Haben Sie in Ihrer langen Zeit in der Stadtverwaltung, insgesamt sind es ja 25 Jahre, Freunde im Rathaus und in der Stadtpolitik gewonnen?
Zu meinen Büroleitern habe ich schon ein sehr enges Verhältnis. Ob auf politischer Ebene das eine oder andere bleibt, wird sich herausstellen. Meine Rolle in der Öffentlichkeit ist jetzt eine andere. Darüber hinaus fiele mir noch Horst Müller-Zinsius ein, der ehemalige Pro-Potsdam- und Stadtwerke-Chef, der jetzt auch in den Ruhestand gegangen ist.
Ihr langjährigster Kontrahent, Linke-Fraktions- und Oppositionschef Hans-Jürgen Scharfenberg, soll Ihnen ja sehr ans Herz gewachsen sein.
Tatsächlich ist da über die Jahre hinweg eine persönliche Bindung entstanden, so will ich das mal nennen. Wir wissen beide gegenseitig, was wir voneinander halten können. Es ist keine Selbstverständlichkeit, dass man sich bei Verhandlungen auf das Wort des anderen verlassen kann. Das schätze ich an ihm sehr.
Was werden Sie am meisten vermissen?
Das weiß ich jetzt noch nicht. Ich kann mir das aber nur schwer vorstellen. Jeden Morgen gehe ich hier die Friedrich-Ebert-Straße entlang in mein Büro im Stadthaus.
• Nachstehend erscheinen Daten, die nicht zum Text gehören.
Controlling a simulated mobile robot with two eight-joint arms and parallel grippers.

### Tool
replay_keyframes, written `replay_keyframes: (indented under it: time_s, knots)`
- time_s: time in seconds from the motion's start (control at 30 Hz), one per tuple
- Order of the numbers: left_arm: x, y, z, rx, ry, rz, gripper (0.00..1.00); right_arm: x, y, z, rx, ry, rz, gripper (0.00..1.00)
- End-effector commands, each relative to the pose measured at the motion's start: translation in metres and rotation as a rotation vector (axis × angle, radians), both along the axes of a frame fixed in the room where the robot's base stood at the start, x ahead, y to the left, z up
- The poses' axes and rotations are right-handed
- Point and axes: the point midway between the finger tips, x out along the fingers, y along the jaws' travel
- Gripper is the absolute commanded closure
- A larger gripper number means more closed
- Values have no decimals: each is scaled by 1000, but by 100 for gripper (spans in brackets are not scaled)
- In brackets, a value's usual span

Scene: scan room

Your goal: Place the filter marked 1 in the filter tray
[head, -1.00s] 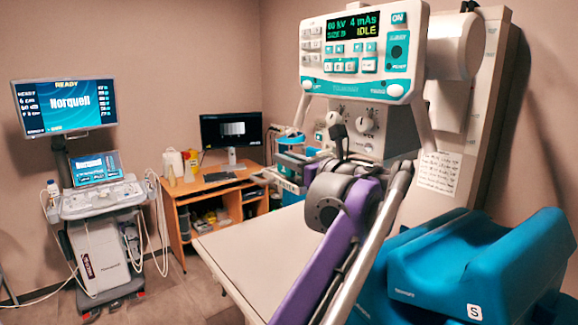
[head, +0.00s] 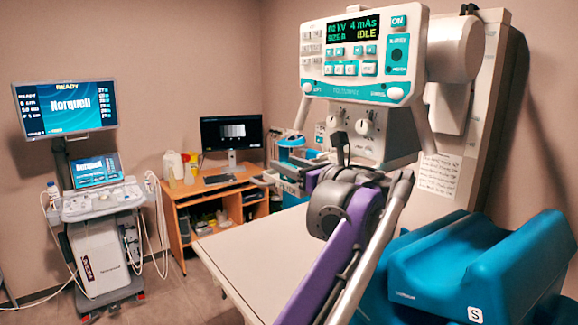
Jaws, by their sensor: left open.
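The arm with purple and pale grey links is mine; it rises from the bottom middle to a dark round joint. My left gripper (head: 284,166) is beyond that joint, small and partly hidden, in front of the x-ray machine's left side. It is open, and I see nothing held in it. A teal-and-white holder (head: 290,188) with lettering that looks like "FILTER" is close by it, at the far end of the table. A small blue round piece (head: 291,141) shows just above. I cannot make out a filter marked 1. My right gripper is not in view.
The x-ray machine's control panel (head: 365,55) reads IDLE and overhangs the far end of the pale table (head: 250,252). A wooden desk (head: 190,192) and an ultrasound cart (head: 100,245) stand at left. The near table top is bare.

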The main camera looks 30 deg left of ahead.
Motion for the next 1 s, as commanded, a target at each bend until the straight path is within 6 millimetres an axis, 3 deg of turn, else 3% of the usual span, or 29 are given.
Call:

Das ist für mich auch so etwas wie mein Lebensrhythmus geworden.
Das klingt schon nach Abschiedsschmerz.
Ich gebe zu, da ist auch Wehmut dabei, das kann man nicht anders sagen.
Sie haben, das kommt hier sehr deutlich zum Ausdruck, Ihr Amt mit großer Intensität ausgefüllt, es hat Ihr Leben geprägt. Haben Sie das Gefühl, dass das auch genug wertgeschätzt wird?
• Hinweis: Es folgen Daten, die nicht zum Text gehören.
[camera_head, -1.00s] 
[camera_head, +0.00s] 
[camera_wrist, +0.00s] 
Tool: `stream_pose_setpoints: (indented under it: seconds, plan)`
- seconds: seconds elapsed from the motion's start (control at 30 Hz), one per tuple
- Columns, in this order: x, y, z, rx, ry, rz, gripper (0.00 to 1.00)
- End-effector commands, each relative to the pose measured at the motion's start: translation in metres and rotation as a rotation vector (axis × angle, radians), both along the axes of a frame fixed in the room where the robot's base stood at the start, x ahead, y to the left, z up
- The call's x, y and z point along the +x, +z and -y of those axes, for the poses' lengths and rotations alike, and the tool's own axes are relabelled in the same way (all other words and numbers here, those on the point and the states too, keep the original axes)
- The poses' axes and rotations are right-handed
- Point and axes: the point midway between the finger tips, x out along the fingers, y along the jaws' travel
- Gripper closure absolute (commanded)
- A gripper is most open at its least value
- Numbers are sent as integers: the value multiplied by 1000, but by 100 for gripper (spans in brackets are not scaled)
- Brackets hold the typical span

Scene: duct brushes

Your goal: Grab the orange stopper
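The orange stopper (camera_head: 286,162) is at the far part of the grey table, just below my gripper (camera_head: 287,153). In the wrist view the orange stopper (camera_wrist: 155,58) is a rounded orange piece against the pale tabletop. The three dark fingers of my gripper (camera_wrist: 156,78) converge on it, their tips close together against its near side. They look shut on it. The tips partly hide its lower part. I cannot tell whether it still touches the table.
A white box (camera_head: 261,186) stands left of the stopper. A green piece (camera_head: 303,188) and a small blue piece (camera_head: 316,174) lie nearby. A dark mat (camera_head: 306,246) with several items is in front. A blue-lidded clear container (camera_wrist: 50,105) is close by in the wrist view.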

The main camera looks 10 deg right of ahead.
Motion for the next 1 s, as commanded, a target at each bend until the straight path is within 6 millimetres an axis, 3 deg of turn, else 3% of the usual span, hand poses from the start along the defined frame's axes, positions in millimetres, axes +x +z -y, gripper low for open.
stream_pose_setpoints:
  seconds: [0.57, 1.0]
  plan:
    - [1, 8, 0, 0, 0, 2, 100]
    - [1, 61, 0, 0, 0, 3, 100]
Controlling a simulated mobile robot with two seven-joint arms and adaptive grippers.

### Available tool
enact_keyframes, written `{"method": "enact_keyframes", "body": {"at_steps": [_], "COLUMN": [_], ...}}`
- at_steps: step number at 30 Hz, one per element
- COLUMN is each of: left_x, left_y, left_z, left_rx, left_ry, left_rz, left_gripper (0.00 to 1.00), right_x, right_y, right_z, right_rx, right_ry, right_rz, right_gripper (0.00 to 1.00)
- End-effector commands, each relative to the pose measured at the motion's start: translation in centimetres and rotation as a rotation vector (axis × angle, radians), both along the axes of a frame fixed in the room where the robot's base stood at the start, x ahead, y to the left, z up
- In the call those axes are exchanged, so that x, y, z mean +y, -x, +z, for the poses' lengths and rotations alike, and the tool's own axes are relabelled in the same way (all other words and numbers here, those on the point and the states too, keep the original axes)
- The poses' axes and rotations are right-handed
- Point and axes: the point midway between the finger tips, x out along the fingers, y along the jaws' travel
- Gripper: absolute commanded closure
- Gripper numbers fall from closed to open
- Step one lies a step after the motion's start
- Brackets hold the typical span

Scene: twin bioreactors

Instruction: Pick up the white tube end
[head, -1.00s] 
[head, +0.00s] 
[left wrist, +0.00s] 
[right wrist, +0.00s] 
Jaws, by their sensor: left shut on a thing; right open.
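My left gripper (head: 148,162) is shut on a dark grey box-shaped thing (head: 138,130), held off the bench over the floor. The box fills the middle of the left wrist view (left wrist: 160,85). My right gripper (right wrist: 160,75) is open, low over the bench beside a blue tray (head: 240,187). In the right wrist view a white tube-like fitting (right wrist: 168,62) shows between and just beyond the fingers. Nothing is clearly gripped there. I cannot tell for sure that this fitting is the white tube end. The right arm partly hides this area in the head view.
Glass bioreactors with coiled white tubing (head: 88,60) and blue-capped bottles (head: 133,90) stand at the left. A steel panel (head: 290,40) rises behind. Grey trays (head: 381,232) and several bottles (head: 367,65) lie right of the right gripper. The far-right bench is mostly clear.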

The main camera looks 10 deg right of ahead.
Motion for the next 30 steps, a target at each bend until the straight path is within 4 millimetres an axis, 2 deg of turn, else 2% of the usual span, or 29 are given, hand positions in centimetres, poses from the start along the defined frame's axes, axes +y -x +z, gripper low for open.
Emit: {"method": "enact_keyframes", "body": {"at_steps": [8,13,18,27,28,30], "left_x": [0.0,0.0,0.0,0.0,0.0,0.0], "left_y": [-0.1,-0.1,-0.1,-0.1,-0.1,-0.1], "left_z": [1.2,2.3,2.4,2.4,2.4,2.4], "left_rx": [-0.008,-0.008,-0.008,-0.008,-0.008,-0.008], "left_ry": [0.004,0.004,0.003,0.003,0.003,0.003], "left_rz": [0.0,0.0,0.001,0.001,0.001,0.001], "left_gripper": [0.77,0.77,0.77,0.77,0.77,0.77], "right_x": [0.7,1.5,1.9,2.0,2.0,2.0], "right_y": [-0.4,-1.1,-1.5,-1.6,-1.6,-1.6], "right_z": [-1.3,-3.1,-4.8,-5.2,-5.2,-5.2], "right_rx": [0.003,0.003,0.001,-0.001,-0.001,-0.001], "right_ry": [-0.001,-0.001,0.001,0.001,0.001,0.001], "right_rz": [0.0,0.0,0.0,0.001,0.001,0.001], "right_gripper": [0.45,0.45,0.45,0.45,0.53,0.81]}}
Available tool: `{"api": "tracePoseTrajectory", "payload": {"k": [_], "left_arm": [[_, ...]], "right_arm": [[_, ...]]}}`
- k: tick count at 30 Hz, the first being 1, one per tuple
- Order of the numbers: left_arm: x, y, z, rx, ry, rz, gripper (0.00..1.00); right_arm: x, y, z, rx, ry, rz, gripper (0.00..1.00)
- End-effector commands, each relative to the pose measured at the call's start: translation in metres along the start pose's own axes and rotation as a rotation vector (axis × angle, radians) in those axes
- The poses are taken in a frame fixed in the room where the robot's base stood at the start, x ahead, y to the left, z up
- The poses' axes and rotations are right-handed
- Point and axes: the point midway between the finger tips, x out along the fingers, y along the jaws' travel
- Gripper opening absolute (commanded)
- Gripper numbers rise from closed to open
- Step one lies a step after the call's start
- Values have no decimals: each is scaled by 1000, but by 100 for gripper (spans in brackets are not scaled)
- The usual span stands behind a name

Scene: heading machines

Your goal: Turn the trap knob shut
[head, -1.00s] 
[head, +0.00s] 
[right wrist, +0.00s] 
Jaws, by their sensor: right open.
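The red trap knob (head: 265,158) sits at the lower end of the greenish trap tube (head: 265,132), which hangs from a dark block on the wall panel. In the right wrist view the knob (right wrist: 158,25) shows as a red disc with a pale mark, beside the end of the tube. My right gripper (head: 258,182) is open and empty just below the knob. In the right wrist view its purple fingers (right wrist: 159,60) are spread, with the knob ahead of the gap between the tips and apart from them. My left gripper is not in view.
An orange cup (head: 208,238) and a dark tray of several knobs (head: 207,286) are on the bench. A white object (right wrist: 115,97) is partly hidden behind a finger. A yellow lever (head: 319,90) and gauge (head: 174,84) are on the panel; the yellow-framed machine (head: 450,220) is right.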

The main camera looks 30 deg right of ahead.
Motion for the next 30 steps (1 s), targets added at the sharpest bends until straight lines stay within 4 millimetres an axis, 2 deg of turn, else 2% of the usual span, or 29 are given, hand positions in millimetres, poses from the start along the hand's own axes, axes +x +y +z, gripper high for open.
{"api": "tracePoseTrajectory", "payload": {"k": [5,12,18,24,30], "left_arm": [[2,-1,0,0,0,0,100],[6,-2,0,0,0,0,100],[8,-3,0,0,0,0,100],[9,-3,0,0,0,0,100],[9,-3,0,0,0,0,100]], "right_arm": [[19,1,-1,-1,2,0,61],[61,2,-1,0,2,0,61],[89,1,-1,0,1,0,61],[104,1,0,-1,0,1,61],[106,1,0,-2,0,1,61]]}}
Was man am allerwenigsten in der Politik erwarten darf, ist Dankbarkeit. Trotzdem habe ich in den letzten Monaten Wertschätzung in einem Ausmaß erfahren, das mich überrascht hat.
Von Bürgern?
Ja, die Menschen sprechen mich an und sagen: Schade, dass du nicht weitermachst. Das hat mich überrascht und das habe ich auch genossen, selbst wenn ich manchmal denke, das hättet ihr auch eher sagen können. Nicht, weil ich es mir dann noch einmal anders überlegt hätte, sondern weil es Phasen gibt, in denen man auch Zuspruch braucht.
Wenn Dankbarkeit selten ist: Woher bekommt man dann die Motivation für ein solches Amt?
In jedem Job, nicht nur in politischen, muss man, glaube ich, für sich Grundsätze entwickeln, damit man auch noch in den Spiegel gucken kann. Man muss auf seine innere Stimme hören. Für mich habe ich den Eindruck, dass dies mit zunehmendem Alter sogar noch wichtiger geworden ist. Ich wäge nach umfassender Diskussion ab und prüfe, ob es mit meinem Bauchgefühl übereinstimmt. Wenn nicht, muss man das nochmal hinterfragen. Eine gesunde Portion Gottvertrauen oder Grundoptimismus, dass es immer irgendwie weitergeht, gehört auch zu diesem Job.
Es war bei den Interviews mit unserer Zeitung stets eine schöne Tradition, dass Sie zum Schluss eine Anekdote zum Besten geben. Erfreuen Sie uns bitte zum letzten Mal und erzählen uns die schönste aus 16 Jahren!
Lassen Sie mich überlegen. Die Geschichte von 2002 mit Gerhard Schröder und der Currywurst?
Die kennen wir noch nicht. Legen Sie los!
Es gab eine Riesenwahlkampfveranstaltung auf dem Alten Markt, es herrschte sengende Hitze. Schröder kommt auf die Bühne, zieht erstmal die Jacke aus – ich gucke auf seinen Ärmel: alles rot. Da sage ich zu ihm, Gerhard, du musst unbedingt deine Ärmel hochkrempeln. Matthias Platzeck erzählte mir dann, dass Schröder vorher unbedingt noch zwei Currywürste essen musste – und dann hat er sich den Mund mit dem Hemdsärmel abgewischt!